Il arrive que la même
idée naisse simultanément dans deux cerveaux différents parce qu’elle était dans
« l’air du temps » : ce fut le cas de l’invention simultanée du calcul
différentiel et intégral par Newton et par Leibniz, ainsi que de celle du
téléphone par Graham Bell et Elisha Gray. Mais ils ne s’étaient pas concertés
et, si leurs inventions furent simultanées, elles n’en étaient pas moins
individuelles.
Que devient l’idée
nouvelle lorsque que son inventeur l’exprime ? Parfois elle est adoptée comme
une évidence et bientôt elle deviendra banale. Le plus souvent – et surtout si
elle implique des enjeux importants - elle sera considérée comme une
incongruité, une erreur de jugement. Un silence réprobateur l’accueille et on se
détourne de l’inventeur.
Il en est souvent
ainsi lorsque l’idée nouvelle s’exprime dans une entreprise et, plus
généralement, dans une institution. Toute institution est en effet soucieuse
avant tout de stabilité. Son organisation est fragile, les savoirs qu’elle
articule ont été définis de longue main, ses programmes de formation et
processus de travail sont rodés. L’idée nouvelle perturberait cet agencement
délicat. Elle est donc d’abord très naturellement rejetée, parfois avec
violence. Malheur à l’innovateur.
La créativité du
cerveau individuel est donc confrontée à la résistance de l’institution. Cette
confrontation a quelque chose de dramatique si l’on pense aux talents ainsi
broyés – le talent de l’inventeur bien sûr, mais aussi celui des personnes, bien
plus nombreuses, qui auront préféré bloquer leur cerveau pour ne pas prendre le
risque de s’exposer à l’adversité.
Cependant l’idée,
aussi ingénieuse qu’elle soit, ne portera ses fruits que si elle est mise en
œuvre par une institution. Le moteur à réaction, le TGV, le circuit intégré :
ces idées ne pouvaient avoir de conséquences pratiques que si des institutions
industrielles, commerciales, financières se mettaient en branle pour les
réaliser. Ce qui est vrai pour l’évolution technique est vrai aussi pour les
produits culturels : on peut toujours peindre, écrire, composer de la musique,
mais cette activité individuelle restera stérile – et sans doute sera-t-elle
découragée – s’il ne se trouve pas une galerie pour exposer, un éditeur pour
publier, un orchestre pour interpréter les œuvres.
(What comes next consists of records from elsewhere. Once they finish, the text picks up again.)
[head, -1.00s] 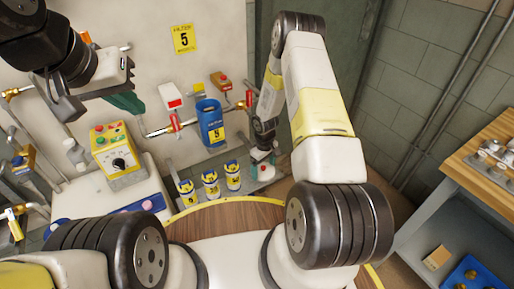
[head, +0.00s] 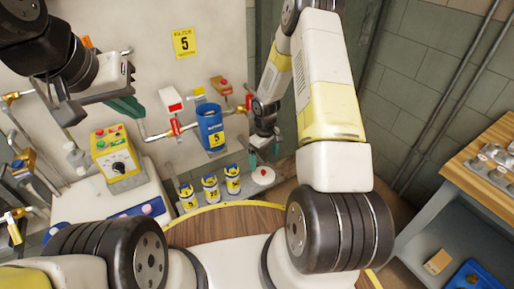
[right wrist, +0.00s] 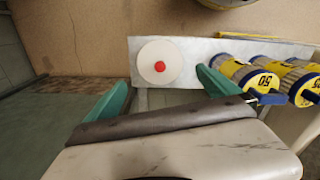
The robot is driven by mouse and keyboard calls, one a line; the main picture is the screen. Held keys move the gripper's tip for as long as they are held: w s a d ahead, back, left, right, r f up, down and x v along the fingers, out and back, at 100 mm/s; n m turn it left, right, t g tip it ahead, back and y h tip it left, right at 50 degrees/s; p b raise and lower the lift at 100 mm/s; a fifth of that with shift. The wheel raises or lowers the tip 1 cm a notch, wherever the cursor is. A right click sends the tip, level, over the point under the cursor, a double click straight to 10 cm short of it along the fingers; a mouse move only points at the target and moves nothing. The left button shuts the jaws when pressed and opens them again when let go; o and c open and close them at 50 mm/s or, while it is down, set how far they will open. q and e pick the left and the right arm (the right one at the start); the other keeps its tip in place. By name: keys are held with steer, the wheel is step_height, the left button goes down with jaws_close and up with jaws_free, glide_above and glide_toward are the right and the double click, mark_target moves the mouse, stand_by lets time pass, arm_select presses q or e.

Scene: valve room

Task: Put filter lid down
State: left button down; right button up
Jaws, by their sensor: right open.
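The filter lid is a white disc with a red knob (head: 263,176). It lies flat on the grey shelf (right wrist: 199,47), at the end beyond the row of filter cartridges, and shows whole in the right wrist view (right wrist: 145,68). My right gripper (head: 263,152) is open just above and behind the lid, its teal fingers (right wrist: 160,95) apart and empty, not touching it. The blue filter housing (head: 210,127) marked 5 stands on the wall pipe, to the left of my right gripper. My left gripper (head: 122,105) is at the upper left near the wall; its jaw opening is unclear.
Several yellow-banded cartridges (head: 210,188) stand beside the lid on the shelf, close to my right gripper's finger. A yellow control box (head: 117,155) is on the left. A wooden-topped bench (head: 488,160) stands at the right.

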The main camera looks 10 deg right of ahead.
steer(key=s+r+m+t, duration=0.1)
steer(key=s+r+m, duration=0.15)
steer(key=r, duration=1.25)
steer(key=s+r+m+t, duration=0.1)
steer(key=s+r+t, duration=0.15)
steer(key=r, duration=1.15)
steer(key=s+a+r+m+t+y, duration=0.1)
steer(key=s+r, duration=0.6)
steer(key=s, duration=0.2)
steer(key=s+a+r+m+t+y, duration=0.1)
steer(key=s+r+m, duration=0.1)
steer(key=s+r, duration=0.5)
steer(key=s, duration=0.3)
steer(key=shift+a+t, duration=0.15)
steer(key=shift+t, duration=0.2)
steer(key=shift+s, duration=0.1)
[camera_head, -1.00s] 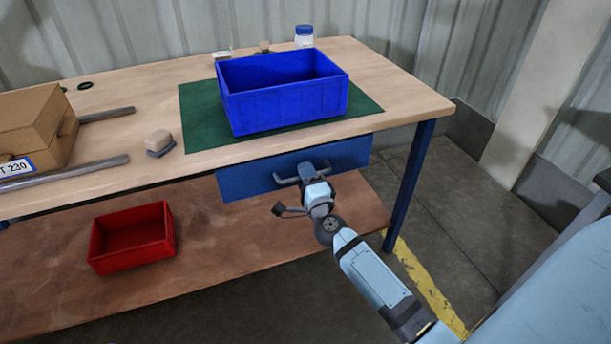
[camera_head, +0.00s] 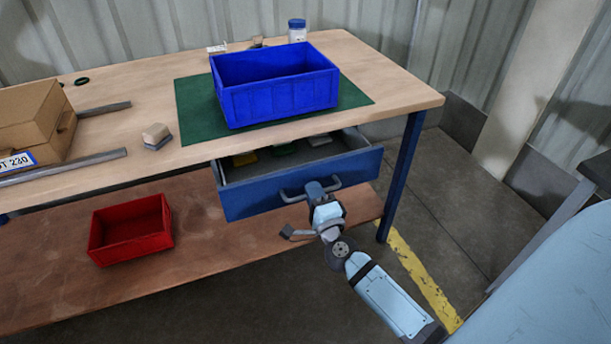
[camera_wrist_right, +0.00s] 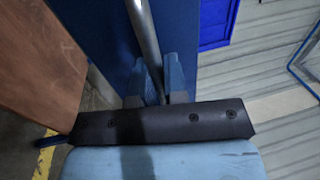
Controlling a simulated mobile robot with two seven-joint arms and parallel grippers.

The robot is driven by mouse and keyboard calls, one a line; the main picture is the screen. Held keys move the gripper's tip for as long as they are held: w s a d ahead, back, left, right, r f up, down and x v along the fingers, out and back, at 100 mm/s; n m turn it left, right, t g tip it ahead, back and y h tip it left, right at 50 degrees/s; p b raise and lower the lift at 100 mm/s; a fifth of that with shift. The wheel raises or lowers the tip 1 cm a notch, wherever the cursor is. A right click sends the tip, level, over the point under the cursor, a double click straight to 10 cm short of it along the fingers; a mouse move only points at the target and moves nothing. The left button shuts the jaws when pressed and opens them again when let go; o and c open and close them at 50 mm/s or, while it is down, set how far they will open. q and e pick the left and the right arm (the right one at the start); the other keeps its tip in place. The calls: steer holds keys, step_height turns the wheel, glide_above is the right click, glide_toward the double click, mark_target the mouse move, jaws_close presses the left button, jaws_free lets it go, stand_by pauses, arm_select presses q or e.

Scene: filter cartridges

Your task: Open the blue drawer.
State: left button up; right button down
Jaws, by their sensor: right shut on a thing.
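The blue drawer (camera_head: 250,197) hangs under the tabletop and stands partly pulled out, with its grey inside showing. In the right wrist view, my right gripper's fingers (camera_wrist_right: 162,82) sit on both sides of the handle bar (camera_wrist_right: 146,40), against the blue front (camera_wrist_right: 100,35). My left gripper is not in view.
A blue bin (camera_head: 280,103) stands on a green mat (camera_head: 196,118) above the drawer. A red bin (camera_head: 130,230) sits on the lower shelf (camera_head: 220,235). A blue table leg (camera_head: 402,175) is right of the drawer. The floor in front is clear.

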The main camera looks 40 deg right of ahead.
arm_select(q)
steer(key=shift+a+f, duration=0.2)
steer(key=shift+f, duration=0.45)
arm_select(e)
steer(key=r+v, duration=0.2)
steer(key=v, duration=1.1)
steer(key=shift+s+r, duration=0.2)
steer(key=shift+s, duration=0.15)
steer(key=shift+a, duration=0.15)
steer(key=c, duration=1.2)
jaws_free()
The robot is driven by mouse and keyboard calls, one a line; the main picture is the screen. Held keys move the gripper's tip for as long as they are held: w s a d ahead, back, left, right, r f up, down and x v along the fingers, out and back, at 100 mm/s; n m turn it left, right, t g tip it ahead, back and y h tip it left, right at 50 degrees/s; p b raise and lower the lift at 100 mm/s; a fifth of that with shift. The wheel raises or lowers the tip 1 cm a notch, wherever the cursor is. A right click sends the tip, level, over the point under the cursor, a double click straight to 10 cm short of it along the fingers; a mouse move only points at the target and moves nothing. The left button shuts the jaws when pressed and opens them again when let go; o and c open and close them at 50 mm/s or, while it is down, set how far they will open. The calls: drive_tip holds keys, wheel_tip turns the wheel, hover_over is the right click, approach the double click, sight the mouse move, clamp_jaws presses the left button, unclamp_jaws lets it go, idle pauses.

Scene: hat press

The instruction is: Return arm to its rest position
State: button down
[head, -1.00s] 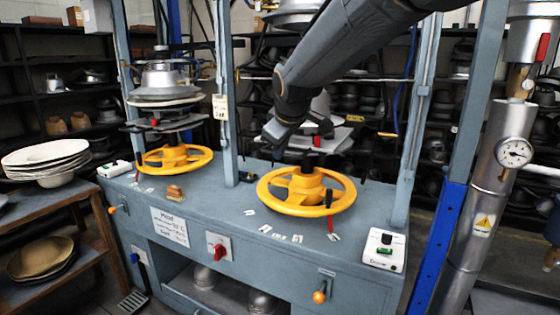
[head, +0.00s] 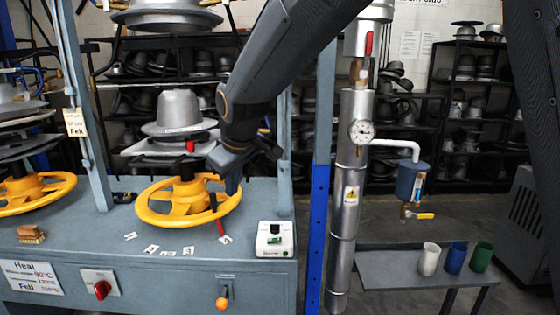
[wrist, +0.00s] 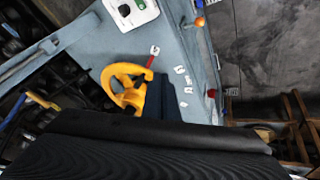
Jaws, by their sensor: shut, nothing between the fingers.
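My arm comes down from the top right of the head view. My gripper (head: 232,182) is above the right part of a yellow handwheel (head: 170,212) and hides part of its rim. I cannot tell from the picture whether it touches the wheel. Its fingers show nothing held. In the wrist view the yellow handwheel (wrist: 122,78) is partly hidden behind the dark parts of my gripper. A hat press with a grey metal hat form (head: 178,112) stands above the wheel.
A timer box (head: 274,240) sits on the bench right of the wheel. A silver pipe with a gauge (head: 361,132) stands upright right of my arm. A side table (head: 385,262) holds three cups. A second handwheel (head: 30,192) is at the left.

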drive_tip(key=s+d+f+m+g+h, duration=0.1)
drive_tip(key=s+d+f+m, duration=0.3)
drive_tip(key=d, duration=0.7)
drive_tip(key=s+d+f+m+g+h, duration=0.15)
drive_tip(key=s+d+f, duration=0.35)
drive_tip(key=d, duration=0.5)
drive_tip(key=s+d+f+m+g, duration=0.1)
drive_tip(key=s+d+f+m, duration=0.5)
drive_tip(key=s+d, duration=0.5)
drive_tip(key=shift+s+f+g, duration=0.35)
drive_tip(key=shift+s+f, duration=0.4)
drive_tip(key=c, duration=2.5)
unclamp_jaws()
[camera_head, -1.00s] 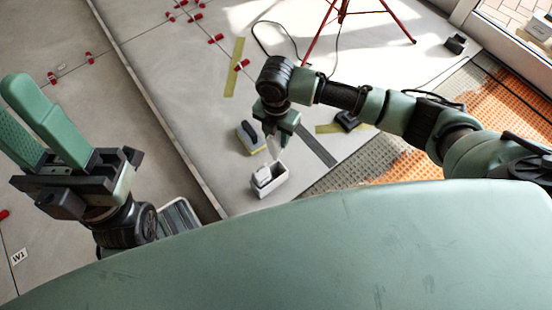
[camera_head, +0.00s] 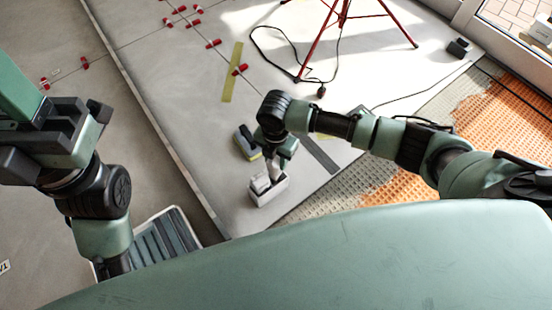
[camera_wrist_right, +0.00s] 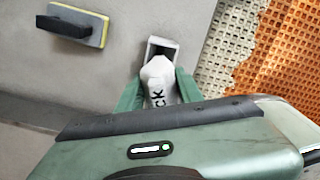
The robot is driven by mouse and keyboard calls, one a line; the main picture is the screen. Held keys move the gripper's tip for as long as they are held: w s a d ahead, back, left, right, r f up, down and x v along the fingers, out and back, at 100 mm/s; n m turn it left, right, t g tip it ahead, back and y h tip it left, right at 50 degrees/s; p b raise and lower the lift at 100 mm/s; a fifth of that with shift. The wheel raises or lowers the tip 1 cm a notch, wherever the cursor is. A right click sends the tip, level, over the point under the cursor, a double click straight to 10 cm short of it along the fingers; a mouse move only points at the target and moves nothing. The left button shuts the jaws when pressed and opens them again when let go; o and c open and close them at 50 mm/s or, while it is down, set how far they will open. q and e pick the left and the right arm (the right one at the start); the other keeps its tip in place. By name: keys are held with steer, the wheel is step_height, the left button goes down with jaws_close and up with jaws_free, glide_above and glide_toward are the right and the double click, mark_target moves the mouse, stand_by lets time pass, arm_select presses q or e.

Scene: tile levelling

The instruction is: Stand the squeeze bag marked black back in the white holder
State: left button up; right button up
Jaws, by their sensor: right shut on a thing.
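My right gripper (camera_head: 272,160) is shut on the white squeeze bag (camera_head: 273,169), directly over the white holder (camera_head: 272,195). In the right wrist view the bag (camera_wrist_right: 158,82) sits between the two green fingers, with the dark letters "CK" showing. The holder's open end (camera_wrist_right: 166,46) shows just beyond it, dark inside. The bag's lower end overlaps the holder; I cannot tell how deep it is. Another white shape (camera_head: 260,184) shows at the holder's left side. My left gripper (camera_head: 20,95) is at the left edge, partly cut off, away from the holder.
A yellow-edged float with a dark handle (camera_head: 246,142) lies close behind the holder. A slatted tray (camera_head: 160,245) is at the lower left. A red tripod (camera_head: 330,30) with a cable stands at the back. Orange matting (camera_head: 510,100) lies right. Grey floor left of the holder is clear.

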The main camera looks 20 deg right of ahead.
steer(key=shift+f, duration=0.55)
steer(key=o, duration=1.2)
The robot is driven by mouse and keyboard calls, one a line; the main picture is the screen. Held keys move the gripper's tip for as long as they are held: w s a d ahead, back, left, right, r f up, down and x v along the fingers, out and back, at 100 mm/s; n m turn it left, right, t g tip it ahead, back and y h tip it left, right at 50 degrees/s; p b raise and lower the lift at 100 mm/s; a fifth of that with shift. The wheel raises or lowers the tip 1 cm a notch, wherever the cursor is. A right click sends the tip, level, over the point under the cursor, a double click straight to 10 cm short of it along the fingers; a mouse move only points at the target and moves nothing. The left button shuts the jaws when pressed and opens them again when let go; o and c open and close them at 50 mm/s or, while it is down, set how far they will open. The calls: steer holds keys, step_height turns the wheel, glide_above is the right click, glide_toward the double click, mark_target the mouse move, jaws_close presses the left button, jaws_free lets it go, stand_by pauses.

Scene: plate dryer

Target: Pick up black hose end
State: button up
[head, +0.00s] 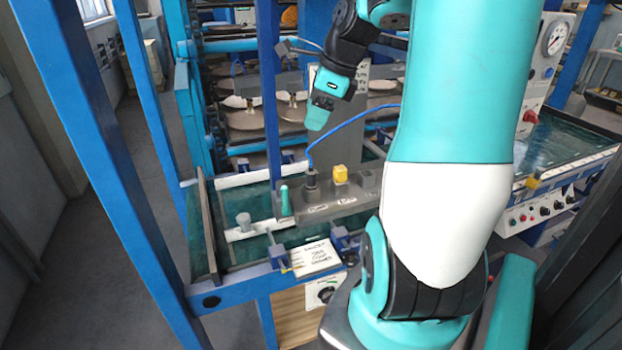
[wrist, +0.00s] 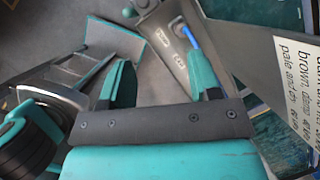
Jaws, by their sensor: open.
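The black hose end (head: 311,178) stands upright in a grey block (head: 325,205) on the bench, with a blue hose (head: 345,124) curving up and right from its top. My gripper (head: 318,117) is above the hose end, apart from it, and points down. In the wrist view its two teal fingers (wrist: 161,72) are spread, with nothing between them. There the blue hose (wrist: 190,38) and the dark hose end (wrist: 180,28) show beyond the right fingertip, small and partly unclear.
A yellow cap (head: 340,173) stands just right of the hose end. A teal peg (head: 285,200) and a grey knob (head: 243,222) are to the left. A blue upright post (head: 269,90) rises close to my gripper's left. A handwritten card (head: 316,257) lies at the front.

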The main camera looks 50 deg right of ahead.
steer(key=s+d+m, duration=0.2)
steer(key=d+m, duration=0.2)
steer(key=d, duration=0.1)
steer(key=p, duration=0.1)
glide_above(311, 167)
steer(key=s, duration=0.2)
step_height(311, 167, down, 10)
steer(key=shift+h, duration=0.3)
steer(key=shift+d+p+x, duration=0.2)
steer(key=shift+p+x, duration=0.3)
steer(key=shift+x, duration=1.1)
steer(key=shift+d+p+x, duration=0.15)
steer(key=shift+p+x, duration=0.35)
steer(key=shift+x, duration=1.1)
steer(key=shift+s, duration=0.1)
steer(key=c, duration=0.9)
Laissons les produits culturels pour revenir à
l’entreprise. Les historiens qui ont décrit les origines de la machine à vapeur,
du moteur à explosion, du moteur électrique, de l’informatique, de la
commutation de paquets[1]
ont tous évoqué le même phénomène : l’idée qui se
condense dans le cerveau d’un individu est dans un premier temps refusée par
l’entreprise. L’armée française a longtemps refusé l’avion, AT&T le réseau de
données, IBM la communication entre ordinateurs, France Télécom l’Internet etc.
Il est dans l’ordre
des choses que l’entreprise ne comprenne pas l’inventeur. Ce qui est plus
difficile à expliquer, c’est comment cette incompréhension finit par
céder et pourquoi, malgré tout ce qui incite l’entreprise à rester identique
à elle-même, il se produit des innovations et même beaucoup d’innovations. AT&T
a fini par s’intéresser aux réseaux de données, IBM à la communication entre
ordinateurs, France Télécom à l’Internet etc.
Comment bascule
l’opinion d’un dirigeant ? Comment se condense la décision d’un comité de
direction ? Comment une proposition auparavant inaudible devient-elle une
évidence ? Il faudrait, pour le décrire en détail, plonger dans la psychologie
et la sociologie, et aussi dans ce Saint des Saints de la conscience où se
délimite l’évidence.
Nous ne considérerons ici qu’une des dimensions
de l’innovation, la dimension économique : certes l’entreprise ne se réduit pas
à la seule économie, mais c’est sur le terrain de l’économie que se tranche, en
dernier ressort, l’évaluation de son efficacité ; et l’efficacité, c’est l’enjeu
de l’entreprise[2],
le ressort qui anime les phénomènes sociologiques dont elle est le théâtre.
Concurrence, monopole et
régulation
Il semble facile d’expliquer l’innovation par
l’économie : « si l’entreprise innove, c’est parce que l’innovation procure du
profit ». Nous verrons qu’il y a du vrai dans cette proposition banale, mais
elle semble contredire les enseignements de la théorie économique – de cette
partie de la théorie consacrée à la concurrence parfaite qui pèse si lourd dans
les premières années de sciences éco, dans la spécification des modèles comme
dans l’opinion des économistes, car ils ne prêtent pas tous une attention
suffisante aux théories de la concurrence imparfaite[3].
Selon la théorie de
la concurrence parfaite, l’équilibre qui s’instaure lorsqu’un marché est servi
par de nombreuses entreprises et que de nouvelles entreprises peuvent y entrer
librement est un équilibre à profit nul : s’il était possible d’y faire du
profit de nouvelles entreprises y entreraient, l’offre augmenterait et le prix
baisserait jusqu’à ce que le profit s’annule.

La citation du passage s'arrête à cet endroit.